__What is needed__
The data below holds a line containing "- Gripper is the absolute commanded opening" and a line containing "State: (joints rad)"; please quote exactly those two lines and every line between them, and nothing else.

__Source material__

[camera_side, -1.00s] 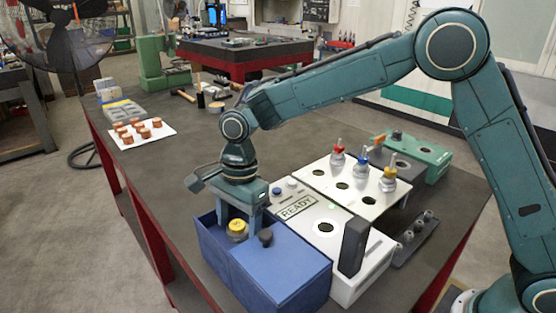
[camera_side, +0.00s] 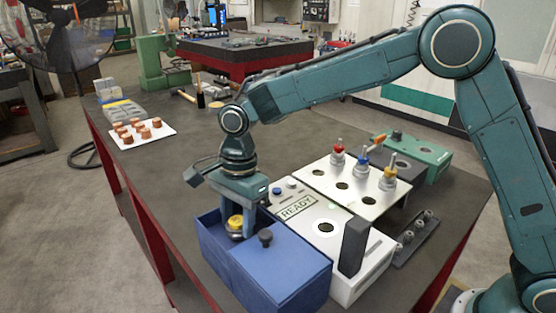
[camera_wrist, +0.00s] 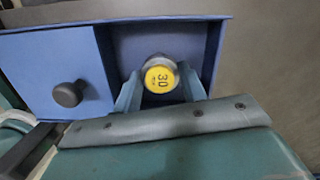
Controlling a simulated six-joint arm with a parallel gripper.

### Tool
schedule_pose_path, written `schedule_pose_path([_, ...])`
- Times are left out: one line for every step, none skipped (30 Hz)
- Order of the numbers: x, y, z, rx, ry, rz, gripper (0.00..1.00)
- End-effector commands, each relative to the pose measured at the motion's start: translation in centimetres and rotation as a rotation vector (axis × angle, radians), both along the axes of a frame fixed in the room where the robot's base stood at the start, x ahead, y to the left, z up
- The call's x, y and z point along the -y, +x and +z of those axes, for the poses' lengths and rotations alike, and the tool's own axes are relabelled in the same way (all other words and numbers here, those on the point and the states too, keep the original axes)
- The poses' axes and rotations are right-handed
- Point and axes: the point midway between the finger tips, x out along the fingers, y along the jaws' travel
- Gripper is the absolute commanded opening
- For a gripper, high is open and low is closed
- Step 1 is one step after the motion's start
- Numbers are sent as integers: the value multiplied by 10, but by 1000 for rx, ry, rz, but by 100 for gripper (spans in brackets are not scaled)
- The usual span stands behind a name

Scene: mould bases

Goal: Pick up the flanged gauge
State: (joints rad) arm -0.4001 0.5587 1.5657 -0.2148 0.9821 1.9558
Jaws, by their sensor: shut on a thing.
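The flanged gauge (camera_side: 236,224) has a yellow top and a grey metal body. It sits in the open left part of the blue box (camera_side: 212,248). In the wrist view the gauge's yellow face (camera_wrist: 160,79) reads "30". My gripper (camera_side: 238,222) points down over the box and is shut on the gauge, one finger on each side. The wrist view also shows the fingers (camera_wrist: 160,90) against the gauge's sides. The gauge's lower part is hidden by the box wall in the side view, so I cannot tell whether it touches the box floor.
The box's lid (camera_side: 281,262) with a dark knob (camera_side: 265,237) covers its right part. A white "READY" unit (camera_side: 346,286) stands close to the right. Behind it a white rack (camera_side: 340,172) holds several coloured-top pieces.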

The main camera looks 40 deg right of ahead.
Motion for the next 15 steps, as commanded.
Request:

__Exercise response__
- Gripper is the absolute commanded opening
- For a gripper, high is open and low is closed
- Step 1 is one step after the motion's start
- Numbers are sent as integers: the value multiplied by 10, but by 1000 for rx, ry, rz, but by 100 for gripper (spans in brackets are not scaled)
- The usual span stands behind a name

Scene: mould bases

Goal: Pick up the flanged gauge
State: (joints rad) arm -0.4001 0.5587 1.5657 -0.2148 0.9821 1.9558

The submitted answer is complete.